▶ **What you are asked to do**
Output nothing but the lines from the one with "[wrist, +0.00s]" through the one with "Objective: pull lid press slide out", including both. Leave the pictures out of the copy.

▶ **Data lines**

:::

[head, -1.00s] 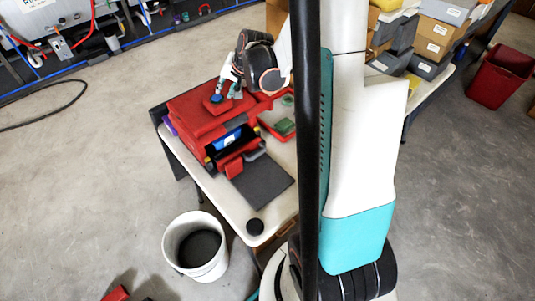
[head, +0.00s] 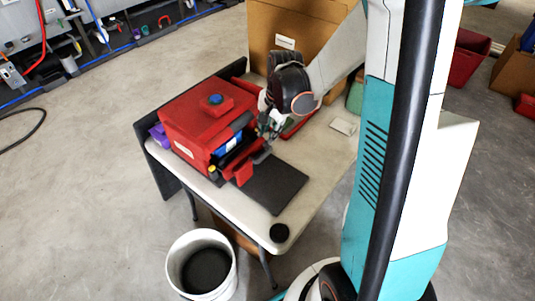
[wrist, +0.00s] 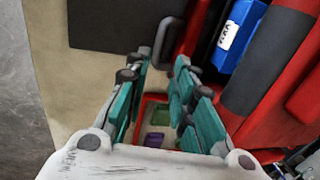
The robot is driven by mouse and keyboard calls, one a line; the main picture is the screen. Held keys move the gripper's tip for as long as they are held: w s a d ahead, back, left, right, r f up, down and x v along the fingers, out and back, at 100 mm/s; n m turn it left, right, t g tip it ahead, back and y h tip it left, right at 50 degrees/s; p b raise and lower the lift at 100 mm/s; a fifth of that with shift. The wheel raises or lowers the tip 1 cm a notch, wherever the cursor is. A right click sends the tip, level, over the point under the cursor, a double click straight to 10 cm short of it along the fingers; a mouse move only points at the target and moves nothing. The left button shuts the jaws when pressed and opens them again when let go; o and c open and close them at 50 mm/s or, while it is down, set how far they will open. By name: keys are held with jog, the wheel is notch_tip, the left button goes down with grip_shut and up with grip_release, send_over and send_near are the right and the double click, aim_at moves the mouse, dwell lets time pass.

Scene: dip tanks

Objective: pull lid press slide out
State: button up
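A red box (head: 195,125) stands on the white table, with a blue knob (head: 215,99) on its raised red top. Its front opening shows a blue block (head: 230,142) with a white label, also seen in the wrist view (wrist: 238,38). A red piece (head: 243,174) juts out at the front. My gripper (head: 266,128) is beside the box's right front corner. In the wrist view my gripper (wrist: 163,72) has its teal fingers apart. A grey handle (wrist: 168,38) lies just beyond and between the fingertips; I cannot tell whether they touch it.
A dark mat (head: 270,182) lies in front of the box. A red tray (wrist: 146,100) with green and purple items is below my fingers. A black puck (head: 279,232) sits near the table's front edge (head: 235,222). A white bucket (head: 201,264) stands on the floor.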

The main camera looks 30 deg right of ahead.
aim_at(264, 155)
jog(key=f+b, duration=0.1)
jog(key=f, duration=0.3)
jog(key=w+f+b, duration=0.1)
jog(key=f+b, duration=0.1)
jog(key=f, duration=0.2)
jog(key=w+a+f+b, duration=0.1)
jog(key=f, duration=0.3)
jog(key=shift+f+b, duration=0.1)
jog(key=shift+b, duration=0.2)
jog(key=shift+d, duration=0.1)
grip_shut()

:::

▶ **Solution to the exercise**
[wrist, +0.00s] 
The robot is driven by mouse and keyboard calls, one a line; the main picture is the screen. Held keys move the gripper's tip for as long as they are held: w s a d ahead, back, left, right, r f up, down and x v along the fingers, out and back, at 100 mm/s; n m turn it left, right, t g tip it ahead, back and y h tip it left, right at 50 degrees/s; p b raise and lower the lift at 100 mm/s; a fifth of that with shift. The wheel raises or lowers the tip 1 cm a notch, wherever the cursor is. A right click sends the tip, level, over the point under the cursor, a double click straight to 10 cm short of it along the fingers; a mouse move only points at the target and moves nothing. The left button shuts the jaws when pressed and opens them again when let go; o and c open and close them at 50 mm/s or, while it is down, set how far they will open. By name: keys are held with jog, the wheel is notch_tip, the left button goes down with grip_shut and up with grip_release, send_over and send_near are the right and the double click, aim_at moves the mouse, dwell lets time pass.

Scene: dip tanks

Objective: pull lid press slide out

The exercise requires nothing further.